Records contained in a dataset:
------------------------------------------------------------
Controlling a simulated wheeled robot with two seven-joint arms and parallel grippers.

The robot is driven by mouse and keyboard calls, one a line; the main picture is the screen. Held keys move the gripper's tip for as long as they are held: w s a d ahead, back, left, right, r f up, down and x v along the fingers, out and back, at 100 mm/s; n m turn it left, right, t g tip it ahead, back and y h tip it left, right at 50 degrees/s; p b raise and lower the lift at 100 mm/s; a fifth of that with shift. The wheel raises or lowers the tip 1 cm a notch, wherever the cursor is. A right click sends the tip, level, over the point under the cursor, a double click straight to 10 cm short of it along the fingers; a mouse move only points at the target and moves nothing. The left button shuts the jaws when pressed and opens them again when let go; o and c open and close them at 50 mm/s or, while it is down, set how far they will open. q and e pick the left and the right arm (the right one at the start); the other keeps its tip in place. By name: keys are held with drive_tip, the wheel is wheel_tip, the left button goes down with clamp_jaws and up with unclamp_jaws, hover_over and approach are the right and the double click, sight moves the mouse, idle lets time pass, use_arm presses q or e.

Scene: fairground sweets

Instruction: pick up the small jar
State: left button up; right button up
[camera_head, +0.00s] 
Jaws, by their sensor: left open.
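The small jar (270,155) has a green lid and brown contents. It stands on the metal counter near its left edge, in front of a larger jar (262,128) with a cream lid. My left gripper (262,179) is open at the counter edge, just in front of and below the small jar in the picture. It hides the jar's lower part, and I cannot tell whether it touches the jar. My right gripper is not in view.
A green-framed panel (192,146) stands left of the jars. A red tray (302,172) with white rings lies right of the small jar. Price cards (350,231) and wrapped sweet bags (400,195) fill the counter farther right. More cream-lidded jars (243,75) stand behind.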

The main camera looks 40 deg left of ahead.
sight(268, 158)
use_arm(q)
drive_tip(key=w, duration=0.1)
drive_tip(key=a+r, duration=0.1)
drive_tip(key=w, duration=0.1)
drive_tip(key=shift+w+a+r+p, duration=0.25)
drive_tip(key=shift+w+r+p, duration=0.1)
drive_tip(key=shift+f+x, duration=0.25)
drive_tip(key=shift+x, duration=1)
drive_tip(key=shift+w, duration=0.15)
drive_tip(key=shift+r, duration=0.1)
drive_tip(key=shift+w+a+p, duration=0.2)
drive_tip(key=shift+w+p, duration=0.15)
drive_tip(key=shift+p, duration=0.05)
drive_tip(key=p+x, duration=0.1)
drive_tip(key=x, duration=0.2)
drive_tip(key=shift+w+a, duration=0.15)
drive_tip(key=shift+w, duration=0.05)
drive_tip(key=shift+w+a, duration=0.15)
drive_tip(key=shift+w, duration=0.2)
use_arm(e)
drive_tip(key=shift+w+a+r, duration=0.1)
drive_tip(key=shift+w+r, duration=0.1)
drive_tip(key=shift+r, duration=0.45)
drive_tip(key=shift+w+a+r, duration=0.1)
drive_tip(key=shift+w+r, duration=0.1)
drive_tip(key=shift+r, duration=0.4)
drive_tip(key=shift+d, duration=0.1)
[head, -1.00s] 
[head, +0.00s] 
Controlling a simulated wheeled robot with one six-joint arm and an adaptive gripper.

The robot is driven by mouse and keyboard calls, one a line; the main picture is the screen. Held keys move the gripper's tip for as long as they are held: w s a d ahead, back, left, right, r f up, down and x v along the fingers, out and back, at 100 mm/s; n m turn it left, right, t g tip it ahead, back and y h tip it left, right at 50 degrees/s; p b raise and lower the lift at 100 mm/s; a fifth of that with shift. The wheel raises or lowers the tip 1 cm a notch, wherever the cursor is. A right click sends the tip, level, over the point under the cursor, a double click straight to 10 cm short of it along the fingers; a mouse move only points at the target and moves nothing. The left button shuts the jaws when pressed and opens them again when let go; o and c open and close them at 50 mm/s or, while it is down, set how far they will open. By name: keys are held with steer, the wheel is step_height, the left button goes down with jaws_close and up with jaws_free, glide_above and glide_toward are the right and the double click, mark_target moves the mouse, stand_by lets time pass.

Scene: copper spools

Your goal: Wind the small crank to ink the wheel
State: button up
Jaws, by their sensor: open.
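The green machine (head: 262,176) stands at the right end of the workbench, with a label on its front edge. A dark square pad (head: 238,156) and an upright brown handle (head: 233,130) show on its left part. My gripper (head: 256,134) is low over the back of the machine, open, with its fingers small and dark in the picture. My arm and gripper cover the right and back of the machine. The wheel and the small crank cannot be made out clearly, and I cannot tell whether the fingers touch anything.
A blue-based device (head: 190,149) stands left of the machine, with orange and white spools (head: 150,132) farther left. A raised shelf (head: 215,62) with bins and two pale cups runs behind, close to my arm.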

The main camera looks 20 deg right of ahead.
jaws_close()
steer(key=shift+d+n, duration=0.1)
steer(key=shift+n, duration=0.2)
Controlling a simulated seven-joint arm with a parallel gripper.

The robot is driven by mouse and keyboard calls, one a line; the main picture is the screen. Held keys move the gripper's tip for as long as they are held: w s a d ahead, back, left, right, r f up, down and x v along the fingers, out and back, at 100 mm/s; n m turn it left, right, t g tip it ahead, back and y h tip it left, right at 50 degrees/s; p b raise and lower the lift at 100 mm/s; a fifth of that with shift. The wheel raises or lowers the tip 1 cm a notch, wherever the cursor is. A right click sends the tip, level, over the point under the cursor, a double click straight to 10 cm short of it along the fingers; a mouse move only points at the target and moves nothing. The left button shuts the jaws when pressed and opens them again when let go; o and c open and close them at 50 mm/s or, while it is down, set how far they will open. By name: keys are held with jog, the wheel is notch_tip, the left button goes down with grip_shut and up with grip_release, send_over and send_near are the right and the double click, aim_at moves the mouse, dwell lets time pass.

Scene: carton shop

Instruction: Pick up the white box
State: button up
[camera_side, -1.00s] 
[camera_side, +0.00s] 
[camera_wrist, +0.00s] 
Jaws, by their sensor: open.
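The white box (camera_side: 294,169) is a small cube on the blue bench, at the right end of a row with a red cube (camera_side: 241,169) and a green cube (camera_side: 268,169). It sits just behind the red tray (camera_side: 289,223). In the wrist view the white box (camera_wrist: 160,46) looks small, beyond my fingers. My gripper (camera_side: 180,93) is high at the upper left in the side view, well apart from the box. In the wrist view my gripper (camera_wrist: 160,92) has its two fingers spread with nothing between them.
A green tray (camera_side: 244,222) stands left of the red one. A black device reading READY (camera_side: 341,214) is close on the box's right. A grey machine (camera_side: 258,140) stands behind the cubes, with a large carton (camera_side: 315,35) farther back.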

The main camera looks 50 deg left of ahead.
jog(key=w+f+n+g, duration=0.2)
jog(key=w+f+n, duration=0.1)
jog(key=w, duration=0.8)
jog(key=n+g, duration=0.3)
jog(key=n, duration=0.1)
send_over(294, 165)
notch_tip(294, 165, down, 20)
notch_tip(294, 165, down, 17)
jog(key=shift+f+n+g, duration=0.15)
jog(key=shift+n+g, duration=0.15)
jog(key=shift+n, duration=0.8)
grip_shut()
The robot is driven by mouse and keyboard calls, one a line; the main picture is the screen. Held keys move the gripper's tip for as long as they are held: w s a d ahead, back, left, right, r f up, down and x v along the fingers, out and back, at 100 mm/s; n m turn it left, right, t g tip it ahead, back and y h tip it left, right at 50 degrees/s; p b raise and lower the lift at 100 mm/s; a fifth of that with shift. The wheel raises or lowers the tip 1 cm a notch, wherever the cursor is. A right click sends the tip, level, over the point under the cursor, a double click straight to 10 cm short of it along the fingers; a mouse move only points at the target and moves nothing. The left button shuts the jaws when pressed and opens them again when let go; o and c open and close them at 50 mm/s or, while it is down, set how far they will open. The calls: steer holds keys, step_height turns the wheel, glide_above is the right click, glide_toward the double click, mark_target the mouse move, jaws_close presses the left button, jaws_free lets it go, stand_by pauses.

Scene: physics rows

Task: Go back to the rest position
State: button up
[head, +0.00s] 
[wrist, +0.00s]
------------------------------------------------------------
Lines of the material that contain the word "wheeled" are to be gathered.

* Answer for the task:
Controlling a simulated wheeled robot with two seven-joint arms and parallel grippers.
Controlling a simulated wheeled robot with one six-joint arm and an adaptive gripper.

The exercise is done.